The original purpose for the summits held by the G7 and, later, the G8, was to discuss and coordinate macroeconomic policies. Until the last decade, it represented the greatest concentration of wealth, and the greatest economic power, in the world. With the rise of China, now the second largest economy in the world, and the development of the so-called BRICS -- Brazil, Russia, India, China, and South Africa -- the influence of the G8 (notice the inclusion of Russia in both categories) has diminished considerably. It is still influential, but its ability to dictate or influence international exchange and interest rates is no longer as formidable as it once was.
As globalization spread, and as the U.S. dollar declined against other currencies during the 2000s, more and more countries began to agitate for an alternative to U.S. global economic dominance.

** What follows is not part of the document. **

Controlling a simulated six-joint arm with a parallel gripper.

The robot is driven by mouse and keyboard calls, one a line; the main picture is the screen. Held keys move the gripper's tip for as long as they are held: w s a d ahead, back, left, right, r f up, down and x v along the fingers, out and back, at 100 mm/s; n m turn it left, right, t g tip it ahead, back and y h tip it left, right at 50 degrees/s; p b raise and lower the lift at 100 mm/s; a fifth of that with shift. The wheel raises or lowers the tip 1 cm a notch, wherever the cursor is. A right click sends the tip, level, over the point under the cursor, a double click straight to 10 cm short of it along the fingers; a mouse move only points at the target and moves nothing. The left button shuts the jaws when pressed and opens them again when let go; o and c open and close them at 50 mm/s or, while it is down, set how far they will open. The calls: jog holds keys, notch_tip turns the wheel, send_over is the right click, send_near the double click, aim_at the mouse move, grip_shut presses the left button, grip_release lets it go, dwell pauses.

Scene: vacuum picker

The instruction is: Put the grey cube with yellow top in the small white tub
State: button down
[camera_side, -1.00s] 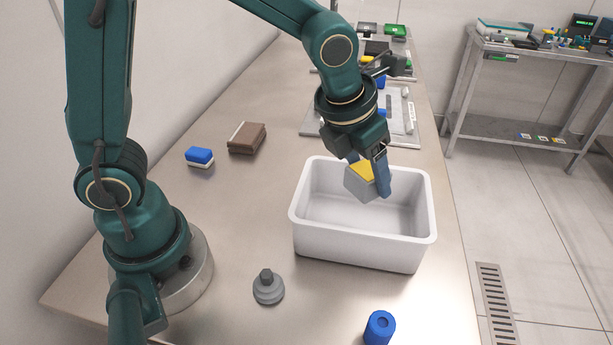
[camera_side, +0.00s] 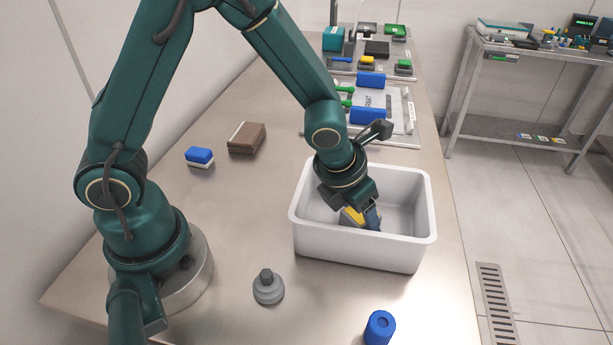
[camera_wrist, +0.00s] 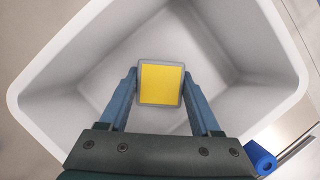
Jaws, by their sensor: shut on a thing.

The 2008 banking crisis, which swept the industrialized world, hit China less severely, thereby buttressing its growing image as an alternative to the United States for global economic influence. The fact that China holds as much U.S. debt as it does has contributed to the development of that image.
The European Union, once a growing economic force to be reckoned with, has experienced very serious and wide-spread financial problems, with Greece and Spain requiring considerable assistance from other EU members, notably an increasingly disgruntled German population, in servicing their high levels of debt. The United States is experiencing severely-high levels of debt itself, thereby weakening its international standing and moral posture. Consequently, the G8 lacks the level of influence it did ten years ago. The concentration of wealth in the original G6 and G7 is still high relative to the rest of the world, and its ability to influence global economic conditions is still high, but that influence is diminishing every year. The BRICS represent a growing number of countries jealous of western economic domination, and actively seek alternative means of influencing regional economies.